■ **What the task requires**:
Images should be left out, and everything else in the listing reproduced exactly.

■ **Source excerpt**:
- - -

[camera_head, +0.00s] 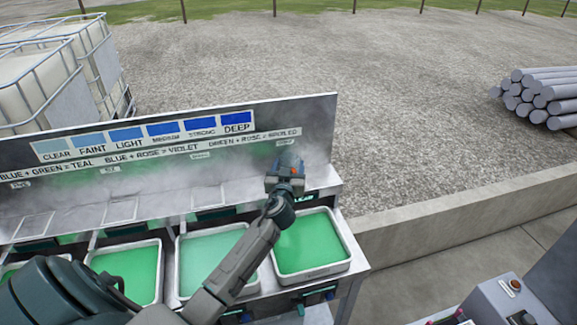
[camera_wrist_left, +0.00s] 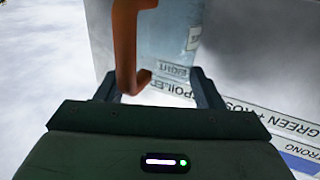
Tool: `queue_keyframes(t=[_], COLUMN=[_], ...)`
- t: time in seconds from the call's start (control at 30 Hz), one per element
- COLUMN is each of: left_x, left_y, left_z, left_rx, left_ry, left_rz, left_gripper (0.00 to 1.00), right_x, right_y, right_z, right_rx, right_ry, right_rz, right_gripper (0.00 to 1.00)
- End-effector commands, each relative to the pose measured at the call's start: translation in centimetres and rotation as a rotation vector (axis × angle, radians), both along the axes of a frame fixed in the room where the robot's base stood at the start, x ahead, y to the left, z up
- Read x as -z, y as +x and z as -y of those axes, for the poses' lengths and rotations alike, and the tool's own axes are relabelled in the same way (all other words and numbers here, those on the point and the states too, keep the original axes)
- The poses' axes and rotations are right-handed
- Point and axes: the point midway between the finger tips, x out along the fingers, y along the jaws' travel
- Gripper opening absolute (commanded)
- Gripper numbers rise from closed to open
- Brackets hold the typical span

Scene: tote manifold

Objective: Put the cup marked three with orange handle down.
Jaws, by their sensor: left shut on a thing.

- - -

■ **Expected answer**:
[camera_head, +0.00s] 
[camera_wrist_left, +0.00s] 
Tool: `queue_keyframes(t=[_], COLUMN=[_], ...)`
- t: time in seconds from the call's start (control at 30 Hz), one per element
- COLUMN is each of: left_x, left_y, left_z, left_rx, left_ry, left_rz, left_gripper (0.00 to 1.00), right_x, right_y, right_z, right_rx, right_ry, right_rz, right_gripper (0.00 to 1.00)
- End-effector commands, each relative to the pose measured at the call's start: translation in centimetres and rotation as a rotation vector (axis × angle, radians), both along the axes of a frame fixed in the room where the robot's base stood at the start, x ahead, y to the left, z up
- Read x as -z, y as +x and z as -y of those axes, for the poses' lengths and rotations alike, and the tool's own axes are relabelled in the same way (all other words and numbers here, those on the point and the states too, keep the original axes)
- The poses' axes and rotations are right-handed
- Point and axes: the point midway between the finger tips, x out along the fingers, y along the jaws' travel
- Gripper opening absolute (commanded)
- Gripper numbers rise from closed to open
- Brackets hold the typical span

Scene: tote manifold

Objective: Put the cup marked three with orange handle down.
Jaws, by their sensor: left shut on a thing.

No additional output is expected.